February 20, 2011 – May 22, 2011

Recovering Beauty Gallery Guide

Benito Laren
Buscando precios (Searching for Prices), 1991
holographic paper, mirror, and acrylic on glass
Gift of the artist, 2001

Organized by The Blanton, Recovering Beauty: The 1990s in Buenos Aires is the first comprehensive North American presentation of art produced during the 1990s in Buenos Aires, a time of pivotal transformation in Argentina. The exhibition focuses on the work of artists identified as the “arte light” group, which rose to prominence during this decade. The artists involved—including Feliciano Centurión, Sebastián Gordín, Benito Laren, Jorge Gumier Maier, Marcelo Pombo, Cristina Schiavi, Fabio Kacero, Graciela Hasper, and Omar Schiliro, among others—regularly exhibited at the Centro Cultural Rojas, and, through their work, hoped to move beyond the oppressive climate of the military dictatorship of the previous decades to build a new appreciation of visual culture as a source of pleasure and creativity.

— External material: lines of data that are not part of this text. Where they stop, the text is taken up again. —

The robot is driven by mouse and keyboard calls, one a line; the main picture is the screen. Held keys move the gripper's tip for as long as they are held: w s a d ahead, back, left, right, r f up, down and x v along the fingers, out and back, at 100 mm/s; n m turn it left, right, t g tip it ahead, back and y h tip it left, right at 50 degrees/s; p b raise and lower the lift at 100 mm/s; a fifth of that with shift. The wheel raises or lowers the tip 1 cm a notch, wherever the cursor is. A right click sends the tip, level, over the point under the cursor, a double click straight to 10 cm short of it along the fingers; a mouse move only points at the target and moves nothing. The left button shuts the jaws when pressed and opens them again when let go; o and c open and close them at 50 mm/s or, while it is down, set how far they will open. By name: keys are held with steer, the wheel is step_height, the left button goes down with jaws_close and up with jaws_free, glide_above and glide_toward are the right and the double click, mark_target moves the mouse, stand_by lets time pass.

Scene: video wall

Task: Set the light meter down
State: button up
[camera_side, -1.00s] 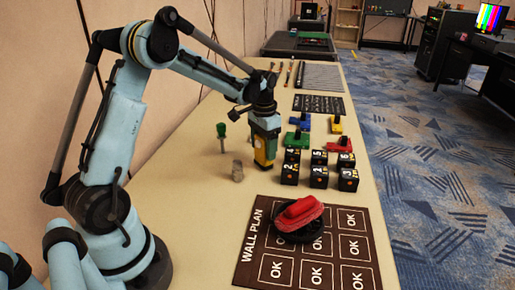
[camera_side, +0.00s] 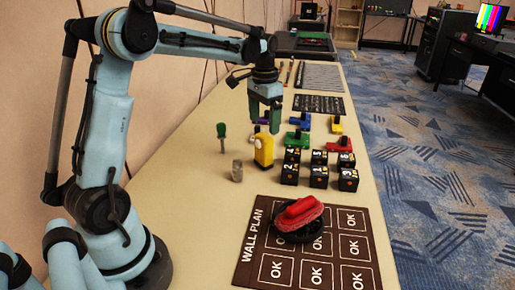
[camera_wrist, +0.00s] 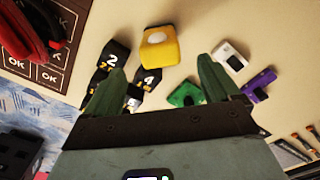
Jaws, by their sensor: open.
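The yellow light meter (camera_side: 264,151) with a white round face stands upright on the table, just left of the numbered black cubes. In the wrist view the light meter (camera_wrist: 172,48) shows at the top, beyond and between my fingertips and touching neither. My gripper (camera_side: 264,128) is open and empty, above and slightly behind the light meter in the side view. Its two green fingers (camera_wrist: 158,75) are spread wide in the wrist view.
Several numbered black cubes (camera_side: 318,177) stand right of the meter. A green-handled screwdriver (camera_side: 221,131) and a small grey cylinder (camera_side: 237,171) are left. The WALL PLAN board (camera_side: 250,262) bears a red-and-black tool (camera_side: 299,213). Coloured blocks (camera_side: 299,137) lie behind the cubes.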

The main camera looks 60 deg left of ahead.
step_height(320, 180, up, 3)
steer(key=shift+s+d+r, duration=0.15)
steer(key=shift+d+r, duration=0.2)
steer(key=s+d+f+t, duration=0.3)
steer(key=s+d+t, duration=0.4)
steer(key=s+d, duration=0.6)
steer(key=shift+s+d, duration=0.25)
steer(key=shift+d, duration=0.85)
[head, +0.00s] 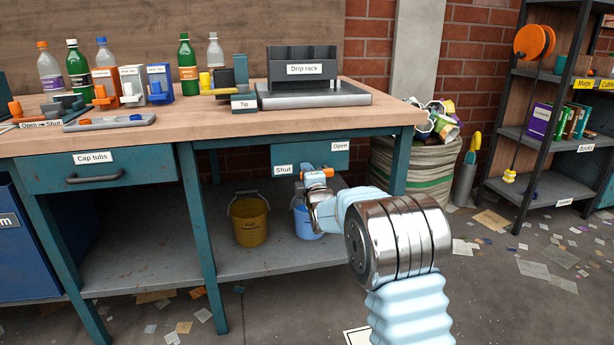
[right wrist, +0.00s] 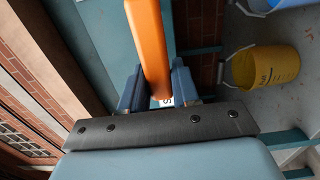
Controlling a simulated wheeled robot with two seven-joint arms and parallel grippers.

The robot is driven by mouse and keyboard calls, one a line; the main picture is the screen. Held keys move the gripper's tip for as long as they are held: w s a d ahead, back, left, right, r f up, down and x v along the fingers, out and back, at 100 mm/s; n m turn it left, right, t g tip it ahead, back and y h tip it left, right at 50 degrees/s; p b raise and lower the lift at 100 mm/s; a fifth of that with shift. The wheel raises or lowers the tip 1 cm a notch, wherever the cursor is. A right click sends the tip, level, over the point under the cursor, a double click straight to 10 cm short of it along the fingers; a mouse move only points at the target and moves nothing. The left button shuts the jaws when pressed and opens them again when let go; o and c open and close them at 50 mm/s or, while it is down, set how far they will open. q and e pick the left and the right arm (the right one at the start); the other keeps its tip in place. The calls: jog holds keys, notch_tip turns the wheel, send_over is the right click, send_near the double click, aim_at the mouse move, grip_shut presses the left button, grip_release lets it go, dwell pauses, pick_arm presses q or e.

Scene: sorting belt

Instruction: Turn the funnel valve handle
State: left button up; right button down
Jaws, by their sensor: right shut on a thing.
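An orange handle (head: 318,173) shows at the teal panel (head: 290,155) under the table top. It lies just right of the "Shut" label and below and left of the "Open" label. My right gripper (head: 315,178) is at the handle, partly hidden by my own wrist. In the right wrist view the orange handle (right wrist: 150,45) runs between the two dark blue fingers of my right gripper (right wrist: 157,88), which is shut on it. The funnel itself cannot be made out. My left gripper is not in view.
A yellow bucket (head: 249,222) and a blue bucket (head: 305,222) stand on the lower shelf. The drip rack (head: 303,66), bottles and cap tubs stand on the table top. A full sack (head: 415,165) and a shelf unit are at the right. Scraps litter the floor.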

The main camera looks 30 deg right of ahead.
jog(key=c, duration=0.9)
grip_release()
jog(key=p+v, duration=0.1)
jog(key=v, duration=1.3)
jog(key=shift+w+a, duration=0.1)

The Blanton’s associate curator of Latin American Art, Ursula Davila-Villa states: “Recovering Beauty: The 1990s in Buenos Aires’ purpose is twofold: to display the artists’ shared desire to celebrate life through art, and to demonstrate the crucial role the Rojas Gallery, and its artistic community, played in transforming visual art in Buenos Aires during the 1990s.”

Marcelo Pombo
Navidad en San Francisco Solano, ca. 1991
Cardboard, nylon, and synthetic enamel on wood
Coleccion Mauro y Luz Herlitzka

After years of persecution and violence from 1970 to 1983, the 1990s in Argentina were characterized by drastic and dramatic changes on all fronts. During this decade, the process of reformulating and redefining cultural, social, and political values began, culminating in a sense of liberation and demand for free expression. Central to this reform was the Centro Cultural Rojas, a gallery space that opened in 1989 as part of the University of Buenos Aires. The artists who exhibited there regularly became known as the “arte light” group, for they responded to the ongoing changes with works that explored concepts of beauty, color, and personal psychology. Perceived as a band of outsiders that distanced itself from the growing intellectualization of Argentinean artistic practice, the group turned to humble materials in an effort to embrace experimentation and infuse their work with a playful and free-spirited aesthetic. This return or “recovery” of notions of beauty will be illuminated in over seventy artworks in the exhibition as well as through a 150-page illustrated catalogue and a dynamic roster of public programs.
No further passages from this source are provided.